=== Task input ===

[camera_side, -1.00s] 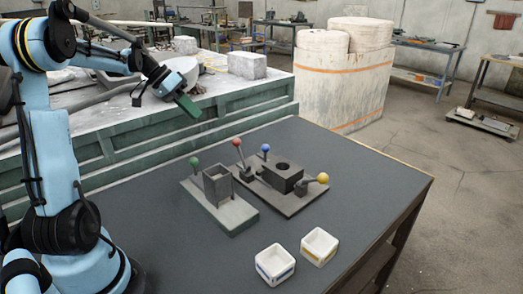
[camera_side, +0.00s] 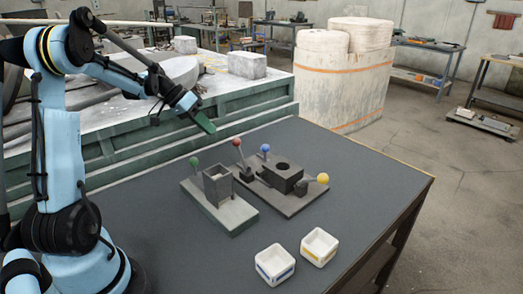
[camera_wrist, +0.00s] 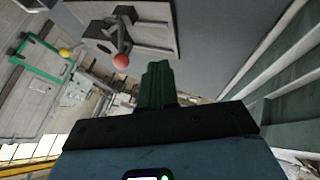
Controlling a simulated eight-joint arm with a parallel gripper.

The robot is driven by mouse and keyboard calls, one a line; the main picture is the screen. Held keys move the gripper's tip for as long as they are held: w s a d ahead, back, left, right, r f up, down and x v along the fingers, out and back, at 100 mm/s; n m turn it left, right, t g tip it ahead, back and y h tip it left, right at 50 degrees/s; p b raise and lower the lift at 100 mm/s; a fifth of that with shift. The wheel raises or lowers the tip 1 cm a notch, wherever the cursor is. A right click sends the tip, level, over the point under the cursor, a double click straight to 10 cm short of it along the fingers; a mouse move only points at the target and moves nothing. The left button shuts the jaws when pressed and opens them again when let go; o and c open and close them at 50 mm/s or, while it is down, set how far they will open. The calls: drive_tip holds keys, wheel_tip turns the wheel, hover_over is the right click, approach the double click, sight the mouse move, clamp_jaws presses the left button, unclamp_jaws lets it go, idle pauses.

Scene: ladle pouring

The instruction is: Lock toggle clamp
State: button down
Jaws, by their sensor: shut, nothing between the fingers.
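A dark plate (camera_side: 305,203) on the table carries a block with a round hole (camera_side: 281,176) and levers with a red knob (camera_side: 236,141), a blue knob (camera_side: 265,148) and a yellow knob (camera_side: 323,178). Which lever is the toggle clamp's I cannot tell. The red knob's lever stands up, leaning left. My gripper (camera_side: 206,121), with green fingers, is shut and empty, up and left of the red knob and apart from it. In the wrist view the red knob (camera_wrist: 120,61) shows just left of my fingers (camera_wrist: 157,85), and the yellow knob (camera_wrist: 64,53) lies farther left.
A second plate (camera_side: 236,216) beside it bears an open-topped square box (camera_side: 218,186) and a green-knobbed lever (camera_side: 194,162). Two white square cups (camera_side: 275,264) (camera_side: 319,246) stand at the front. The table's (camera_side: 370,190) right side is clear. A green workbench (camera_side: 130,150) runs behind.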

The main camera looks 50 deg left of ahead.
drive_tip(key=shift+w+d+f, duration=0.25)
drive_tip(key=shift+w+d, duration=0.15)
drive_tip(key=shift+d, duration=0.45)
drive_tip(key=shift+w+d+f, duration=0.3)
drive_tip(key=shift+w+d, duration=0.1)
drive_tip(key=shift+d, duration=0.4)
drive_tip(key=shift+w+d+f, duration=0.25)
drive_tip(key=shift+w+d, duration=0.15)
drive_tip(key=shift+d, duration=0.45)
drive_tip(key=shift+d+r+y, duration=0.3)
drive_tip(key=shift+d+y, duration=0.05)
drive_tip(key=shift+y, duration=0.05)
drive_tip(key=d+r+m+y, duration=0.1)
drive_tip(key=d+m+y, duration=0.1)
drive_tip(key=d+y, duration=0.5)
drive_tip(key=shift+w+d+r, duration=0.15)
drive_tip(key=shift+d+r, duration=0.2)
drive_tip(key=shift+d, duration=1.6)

===
=== Task input ===

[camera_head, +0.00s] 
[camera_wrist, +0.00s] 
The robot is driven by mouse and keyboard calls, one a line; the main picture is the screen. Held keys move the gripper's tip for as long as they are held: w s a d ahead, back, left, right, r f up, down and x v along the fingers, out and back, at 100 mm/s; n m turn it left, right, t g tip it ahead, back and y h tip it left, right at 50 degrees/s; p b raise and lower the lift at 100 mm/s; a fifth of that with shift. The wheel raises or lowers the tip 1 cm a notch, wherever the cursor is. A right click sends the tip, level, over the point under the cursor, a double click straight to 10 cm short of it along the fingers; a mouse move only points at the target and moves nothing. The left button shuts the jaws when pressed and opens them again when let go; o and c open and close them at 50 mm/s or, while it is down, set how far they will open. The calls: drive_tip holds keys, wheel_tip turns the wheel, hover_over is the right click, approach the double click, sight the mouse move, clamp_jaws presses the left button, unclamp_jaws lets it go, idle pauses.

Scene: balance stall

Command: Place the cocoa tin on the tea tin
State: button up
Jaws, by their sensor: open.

===
=== Task input ===

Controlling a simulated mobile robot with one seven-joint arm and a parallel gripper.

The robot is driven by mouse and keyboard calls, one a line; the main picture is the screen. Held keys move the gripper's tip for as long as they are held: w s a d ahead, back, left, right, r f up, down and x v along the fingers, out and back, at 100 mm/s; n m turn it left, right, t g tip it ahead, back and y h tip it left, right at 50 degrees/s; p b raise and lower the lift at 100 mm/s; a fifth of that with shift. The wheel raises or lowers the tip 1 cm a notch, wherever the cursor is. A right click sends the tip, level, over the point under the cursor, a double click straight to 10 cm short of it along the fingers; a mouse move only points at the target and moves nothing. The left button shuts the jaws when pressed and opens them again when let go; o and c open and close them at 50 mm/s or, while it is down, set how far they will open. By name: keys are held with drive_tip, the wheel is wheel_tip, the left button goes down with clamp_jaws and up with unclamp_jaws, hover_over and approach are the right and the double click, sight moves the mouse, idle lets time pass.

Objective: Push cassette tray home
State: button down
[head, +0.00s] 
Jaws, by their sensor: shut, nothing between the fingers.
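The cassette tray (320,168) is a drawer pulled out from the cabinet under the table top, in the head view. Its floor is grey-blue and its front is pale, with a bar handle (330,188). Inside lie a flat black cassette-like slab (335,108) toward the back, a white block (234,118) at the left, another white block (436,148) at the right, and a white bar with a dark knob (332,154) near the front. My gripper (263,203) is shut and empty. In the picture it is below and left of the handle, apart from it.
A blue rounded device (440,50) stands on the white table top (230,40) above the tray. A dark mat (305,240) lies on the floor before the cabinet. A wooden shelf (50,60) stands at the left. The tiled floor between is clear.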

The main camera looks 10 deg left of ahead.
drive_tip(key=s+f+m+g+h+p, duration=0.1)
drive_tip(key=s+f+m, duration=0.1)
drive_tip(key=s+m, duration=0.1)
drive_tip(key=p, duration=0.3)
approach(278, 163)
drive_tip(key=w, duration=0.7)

===

- What is expected
Can you repeat, word for word, every line above from the one containing "Objective: Push cassette tray home" down to the one containing "[head, +0.00s]", including both?

- Task output
Objective: Push cassette tray home
State: button down
[head, +0.00s] 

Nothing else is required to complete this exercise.